2024-12-31VSTARVSTAR
Weekly Market Overview and Forecast 1104 - 1110

EURUSD

Fundamental Perspective

The EURUSD extended its rally for a fourth straight day on Thursday, nearing the 200-day Simple Moving Average (SMA) at 1.0870 and close to the 1.0900 resistance level. This climb correlates with a softer US Dollar, as the US Dollar Index (DXY) dipped below 104.00 amid a broader decline in US Treasury yields. The Euro found additional support in a modest pullback in 10-year German bund yields after reaching highs near 2.45%.

Market expectations for a 25-basis-point rate cut by the Federal Reserve (Fed) on November 7 have intensified, driven by persistently high PCE inflation data and a strong labor market, ahead of Friday's Nonfarm Payrolls report. The CME FedWatch Tool shows nearly full pricing for this anticipated cut.
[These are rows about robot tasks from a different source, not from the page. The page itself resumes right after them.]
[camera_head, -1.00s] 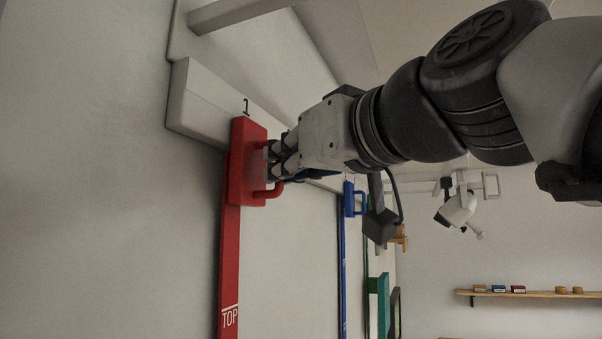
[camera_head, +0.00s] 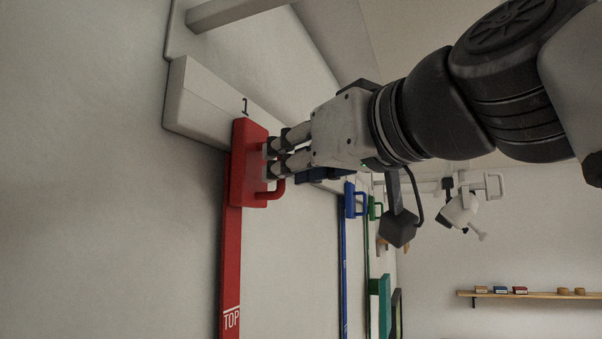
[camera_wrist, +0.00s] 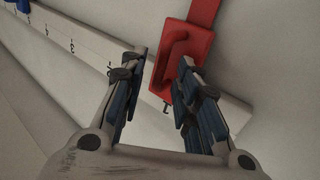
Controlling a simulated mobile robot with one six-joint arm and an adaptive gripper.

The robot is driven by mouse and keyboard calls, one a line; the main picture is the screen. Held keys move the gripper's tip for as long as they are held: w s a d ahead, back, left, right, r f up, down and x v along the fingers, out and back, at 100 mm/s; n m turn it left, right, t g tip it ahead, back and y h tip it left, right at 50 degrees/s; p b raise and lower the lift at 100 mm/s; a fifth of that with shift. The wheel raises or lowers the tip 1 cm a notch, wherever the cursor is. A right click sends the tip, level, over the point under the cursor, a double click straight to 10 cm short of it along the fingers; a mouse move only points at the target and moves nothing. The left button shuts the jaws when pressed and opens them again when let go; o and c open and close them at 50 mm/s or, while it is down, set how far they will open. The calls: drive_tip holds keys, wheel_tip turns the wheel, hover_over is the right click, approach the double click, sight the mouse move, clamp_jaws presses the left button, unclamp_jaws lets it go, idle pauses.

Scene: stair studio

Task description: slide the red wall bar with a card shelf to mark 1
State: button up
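The red wall bar (camera_head: 231,265) hangs from the white rail (camera_head: 195,105) by a red block (camera_head: 248,165) with a loop handle (camera_head: 275,192). The block is at the printed mark 1 (camera_head: 246,106), which also shows right by the block's end in the wrist view (camera_wrist: 167,108). My gripper (camera_head: 270,160) is in front of the block by the handle. In the wrist view my gripper (camera_wrist: 158,66) is open, its fingers well apart. The handle (camera_wrist: 177,57) appears between the fingertips, nearer the right one, which hides part of it. I cannot tell whether it touches. The card shelf is not clear.
A blue bar with a handle (camera_head: 355,200) and a green one (camera_head: 376,208) hang farther along the rail. A teal panel (camera_head: 380,300) is beyond them. A wooden shelf (camera_head: 530,294) with small items is on the far wall.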

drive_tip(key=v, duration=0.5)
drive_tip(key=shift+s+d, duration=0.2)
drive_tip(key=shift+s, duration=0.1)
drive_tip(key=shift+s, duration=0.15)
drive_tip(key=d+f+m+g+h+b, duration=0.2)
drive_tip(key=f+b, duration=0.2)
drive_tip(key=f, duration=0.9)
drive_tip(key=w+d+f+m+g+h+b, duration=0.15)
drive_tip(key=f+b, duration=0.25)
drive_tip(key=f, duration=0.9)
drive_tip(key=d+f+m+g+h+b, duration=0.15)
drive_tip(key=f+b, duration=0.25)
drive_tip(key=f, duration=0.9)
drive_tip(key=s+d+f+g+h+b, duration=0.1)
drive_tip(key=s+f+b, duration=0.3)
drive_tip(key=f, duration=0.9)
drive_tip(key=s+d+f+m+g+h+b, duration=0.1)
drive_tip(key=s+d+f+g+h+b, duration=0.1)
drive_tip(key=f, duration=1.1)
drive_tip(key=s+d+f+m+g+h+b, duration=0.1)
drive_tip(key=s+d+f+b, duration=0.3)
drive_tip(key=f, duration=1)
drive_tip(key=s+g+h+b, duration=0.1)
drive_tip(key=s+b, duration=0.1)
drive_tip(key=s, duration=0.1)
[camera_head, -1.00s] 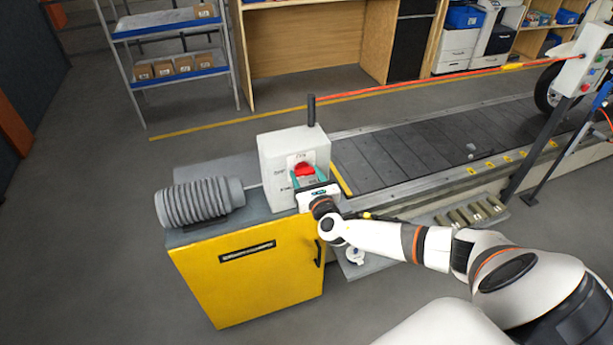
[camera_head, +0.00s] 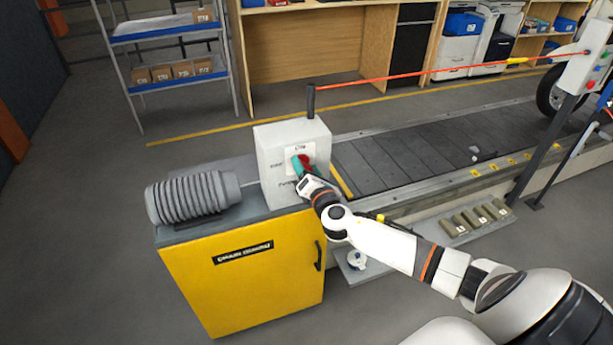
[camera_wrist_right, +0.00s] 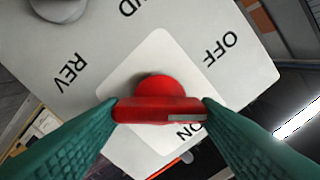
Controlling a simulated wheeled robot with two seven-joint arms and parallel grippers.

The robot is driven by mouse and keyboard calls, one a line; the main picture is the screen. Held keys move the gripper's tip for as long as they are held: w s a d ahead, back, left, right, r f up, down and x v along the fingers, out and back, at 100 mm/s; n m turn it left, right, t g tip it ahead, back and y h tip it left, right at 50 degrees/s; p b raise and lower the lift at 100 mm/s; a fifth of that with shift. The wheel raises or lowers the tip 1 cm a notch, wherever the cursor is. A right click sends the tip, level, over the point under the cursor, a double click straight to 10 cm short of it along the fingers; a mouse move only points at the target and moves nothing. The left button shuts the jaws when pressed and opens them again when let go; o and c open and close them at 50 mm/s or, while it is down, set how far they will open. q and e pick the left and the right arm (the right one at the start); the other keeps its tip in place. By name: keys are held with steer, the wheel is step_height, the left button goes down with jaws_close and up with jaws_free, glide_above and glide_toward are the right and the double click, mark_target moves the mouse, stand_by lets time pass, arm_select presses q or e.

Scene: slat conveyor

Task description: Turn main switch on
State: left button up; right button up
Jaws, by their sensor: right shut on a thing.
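The main switch is a red knob (camera_head: 306,159) on the front of a white control box (camera_head: 275,160). In the right wrist view the red knob (camera_wrist_right: 158,108) sits on a white square plate (camera_wrist_right: 185,70), with "OFF" at the plate's upper right and "ON" below, partly hidden by the knob. A pale mark shows near the knob's right end. My right gripper (camera_head: 303,168) is at the box front, tilted. Its teal fingers (camera_wrist_right: 158,112) press on both ends of the knob. My left gripper is out of view.
The box stands on a yellow cabinet (camera_head: 240,270) beside a grey ribbed cylinder (camera_head: 193,197). The slat conveyor (camera_head: 420,145) runs off to the right. A red cord (camera_head: 430,73) stretches from the post by the box to a button panel (camera_head: 585,60).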

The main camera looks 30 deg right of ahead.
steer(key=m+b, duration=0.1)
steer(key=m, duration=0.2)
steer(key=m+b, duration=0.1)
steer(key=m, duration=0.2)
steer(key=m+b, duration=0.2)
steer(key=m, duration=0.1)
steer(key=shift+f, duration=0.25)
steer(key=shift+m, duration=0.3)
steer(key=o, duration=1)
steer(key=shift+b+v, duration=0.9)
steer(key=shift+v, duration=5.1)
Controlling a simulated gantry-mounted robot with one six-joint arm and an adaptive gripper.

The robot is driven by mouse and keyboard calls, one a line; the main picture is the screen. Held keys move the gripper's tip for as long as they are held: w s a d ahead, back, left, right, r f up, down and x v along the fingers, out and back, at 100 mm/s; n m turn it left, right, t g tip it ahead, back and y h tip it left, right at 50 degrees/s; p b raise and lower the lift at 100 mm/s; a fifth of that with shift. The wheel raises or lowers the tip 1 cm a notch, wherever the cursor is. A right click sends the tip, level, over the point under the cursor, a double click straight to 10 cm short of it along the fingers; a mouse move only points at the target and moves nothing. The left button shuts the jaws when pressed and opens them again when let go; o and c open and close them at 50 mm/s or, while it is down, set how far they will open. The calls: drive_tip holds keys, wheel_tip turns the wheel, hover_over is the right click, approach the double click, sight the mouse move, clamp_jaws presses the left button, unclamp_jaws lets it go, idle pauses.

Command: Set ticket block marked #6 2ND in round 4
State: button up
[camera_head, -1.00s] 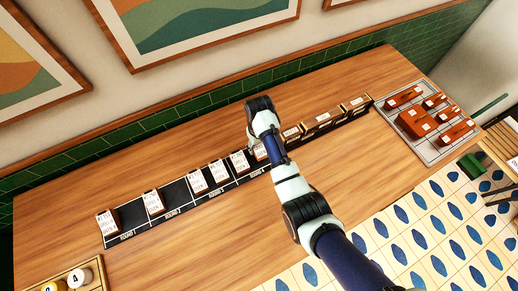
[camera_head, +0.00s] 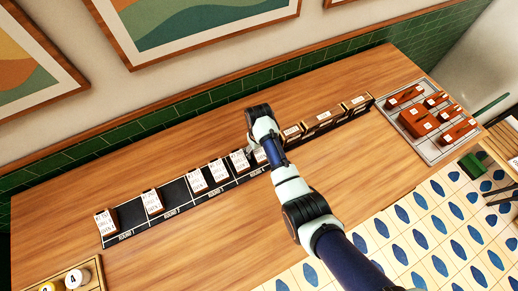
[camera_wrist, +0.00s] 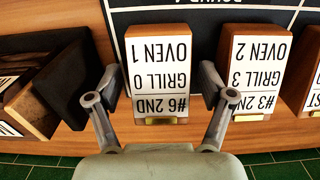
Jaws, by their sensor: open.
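The ticket block marked #6 2ND (camera_wrist: 158,78) has a white face reading GRILL 0, OVEN 1, upside down in the wrist view. It lies between the two fingers of my gripper (camera_wrist: 160,88), which are open with a gap on each side. The block sits at the black round rail (camera_wrist: 205,45), below a partly cut-off ROUND label. In the head view the rail (camera_head: 170,222) runs across the counter with ROUND labels, and a block (camera_head: 260,155) shows beside my wrist at the round 4 part. My fingers are mostly hidden there.
The block marked #3 2ND (camera_wrist: 255,75) stands close to my gripper's right finger. Dark wooden boxes (camera_wrist: 50,85) are close on the left. More tickets (camera_head: 152,202) stand along the rail. A tray of brown blocks (camera_head: 440,150) is at right.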

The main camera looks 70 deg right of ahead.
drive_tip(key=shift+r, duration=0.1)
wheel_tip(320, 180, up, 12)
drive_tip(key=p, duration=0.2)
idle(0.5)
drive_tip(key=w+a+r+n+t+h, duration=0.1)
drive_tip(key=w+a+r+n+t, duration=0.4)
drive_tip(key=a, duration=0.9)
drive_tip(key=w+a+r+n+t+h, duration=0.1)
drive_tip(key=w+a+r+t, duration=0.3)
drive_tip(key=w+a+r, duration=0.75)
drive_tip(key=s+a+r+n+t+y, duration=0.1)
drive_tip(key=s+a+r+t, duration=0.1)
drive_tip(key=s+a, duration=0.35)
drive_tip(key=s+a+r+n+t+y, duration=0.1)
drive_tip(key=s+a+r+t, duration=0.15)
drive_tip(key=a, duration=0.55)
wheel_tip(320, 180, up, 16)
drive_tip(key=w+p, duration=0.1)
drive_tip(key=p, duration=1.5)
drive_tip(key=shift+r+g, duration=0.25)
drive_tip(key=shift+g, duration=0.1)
Meanwhile, the European Central Bank (ECB) recently cut its Deposit Facility Rate to 3.25%, with officials adopting a cautious approach to further reductions. ECB President Christine Lagarde expects inflation to align with the 2% target by 2025, while Governing Council member Fabio Panetta suggests more easing may be needed. Conversely, board member Isabel Schnabel supports a gradual approach to avoid overshooting targets.

As the Fed and ECB weigh policy, EURUSD's path will likely hinge on broader economic dynamics, with the more robust US economy favoring the Dollar.

Technical Perspective

EURUSD posted a green candle after four consecutive losing weeks, reflecting a pause in the current bearish trend.
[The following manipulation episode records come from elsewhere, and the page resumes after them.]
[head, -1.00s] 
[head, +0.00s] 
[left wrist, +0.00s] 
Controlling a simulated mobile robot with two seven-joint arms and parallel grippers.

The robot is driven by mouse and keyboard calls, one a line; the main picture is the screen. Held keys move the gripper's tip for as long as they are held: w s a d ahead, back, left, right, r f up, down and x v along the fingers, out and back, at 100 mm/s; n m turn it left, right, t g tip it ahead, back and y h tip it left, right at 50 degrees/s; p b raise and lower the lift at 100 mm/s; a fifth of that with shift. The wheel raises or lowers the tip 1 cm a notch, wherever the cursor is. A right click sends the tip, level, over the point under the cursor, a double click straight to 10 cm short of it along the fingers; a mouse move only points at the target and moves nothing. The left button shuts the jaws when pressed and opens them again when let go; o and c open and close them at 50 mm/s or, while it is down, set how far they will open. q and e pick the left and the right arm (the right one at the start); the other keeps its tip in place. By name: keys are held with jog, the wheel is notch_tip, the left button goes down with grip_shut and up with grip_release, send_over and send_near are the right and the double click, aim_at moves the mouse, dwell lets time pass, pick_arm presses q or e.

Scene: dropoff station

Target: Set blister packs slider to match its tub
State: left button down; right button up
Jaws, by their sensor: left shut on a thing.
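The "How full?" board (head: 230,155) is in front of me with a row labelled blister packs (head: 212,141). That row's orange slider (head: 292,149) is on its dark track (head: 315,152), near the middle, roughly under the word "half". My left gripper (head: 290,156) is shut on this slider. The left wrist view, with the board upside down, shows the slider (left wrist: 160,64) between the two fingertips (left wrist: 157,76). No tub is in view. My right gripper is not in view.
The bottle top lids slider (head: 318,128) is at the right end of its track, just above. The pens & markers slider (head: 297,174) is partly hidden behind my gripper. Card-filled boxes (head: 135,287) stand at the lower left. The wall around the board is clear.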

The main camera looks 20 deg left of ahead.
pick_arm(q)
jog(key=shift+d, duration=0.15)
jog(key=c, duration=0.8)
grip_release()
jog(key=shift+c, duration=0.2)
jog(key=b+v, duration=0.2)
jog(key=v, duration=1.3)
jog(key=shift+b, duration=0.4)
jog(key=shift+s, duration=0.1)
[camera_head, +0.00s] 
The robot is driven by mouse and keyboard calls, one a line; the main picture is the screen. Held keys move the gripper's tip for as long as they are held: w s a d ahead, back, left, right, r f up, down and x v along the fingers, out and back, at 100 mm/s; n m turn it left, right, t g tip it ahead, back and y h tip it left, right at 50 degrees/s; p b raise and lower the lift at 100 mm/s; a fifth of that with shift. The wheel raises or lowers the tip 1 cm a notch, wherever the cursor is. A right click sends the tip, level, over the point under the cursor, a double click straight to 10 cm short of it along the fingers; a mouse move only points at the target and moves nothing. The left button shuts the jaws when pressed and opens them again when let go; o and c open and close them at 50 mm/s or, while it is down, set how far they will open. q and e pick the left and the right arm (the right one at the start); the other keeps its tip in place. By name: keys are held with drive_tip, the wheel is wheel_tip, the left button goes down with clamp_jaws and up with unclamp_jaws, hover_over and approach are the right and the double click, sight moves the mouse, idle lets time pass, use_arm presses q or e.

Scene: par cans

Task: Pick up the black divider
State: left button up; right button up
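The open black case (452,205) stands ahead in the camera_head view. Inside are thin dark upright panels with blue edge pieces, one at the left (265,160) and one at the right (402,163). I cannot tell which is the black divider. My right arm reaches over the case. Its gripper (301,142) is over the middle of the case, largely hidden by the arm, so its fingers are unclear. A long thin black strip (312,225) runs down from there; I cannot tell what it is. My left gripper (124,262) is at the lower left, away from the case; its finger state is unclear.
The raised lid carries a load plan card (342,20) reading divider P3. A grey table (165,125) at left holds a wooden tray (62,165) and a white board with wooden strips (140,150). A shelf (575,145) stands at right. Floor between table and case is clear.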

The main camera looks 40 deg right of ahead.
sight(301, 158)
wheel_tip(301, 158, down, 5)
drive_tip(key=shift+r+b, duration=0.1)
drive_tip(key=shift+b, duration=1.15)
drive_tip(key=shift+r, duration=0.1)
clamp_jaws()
In the daily chart of EURUSD, an ongoing bearish trend is visible as the recent selling pressure came after sweeping the buy-side liquidity from the 1.1200 level. Moreover, the post-NFP sentiment showed the same sentiment after having a solid reversal from the dynamic 21 EMA line.

According to the current context, a downside continuation is highly possible, where the selling pressure below the 1.0777 level could lower the price towards the 1.0650 level.

On the other hand, the August 2024 low could work as a crucial support as a minor upward correction is visible from that zone. In that case, overcoming the 20 EMA line might find resistance from the 1.1000 area.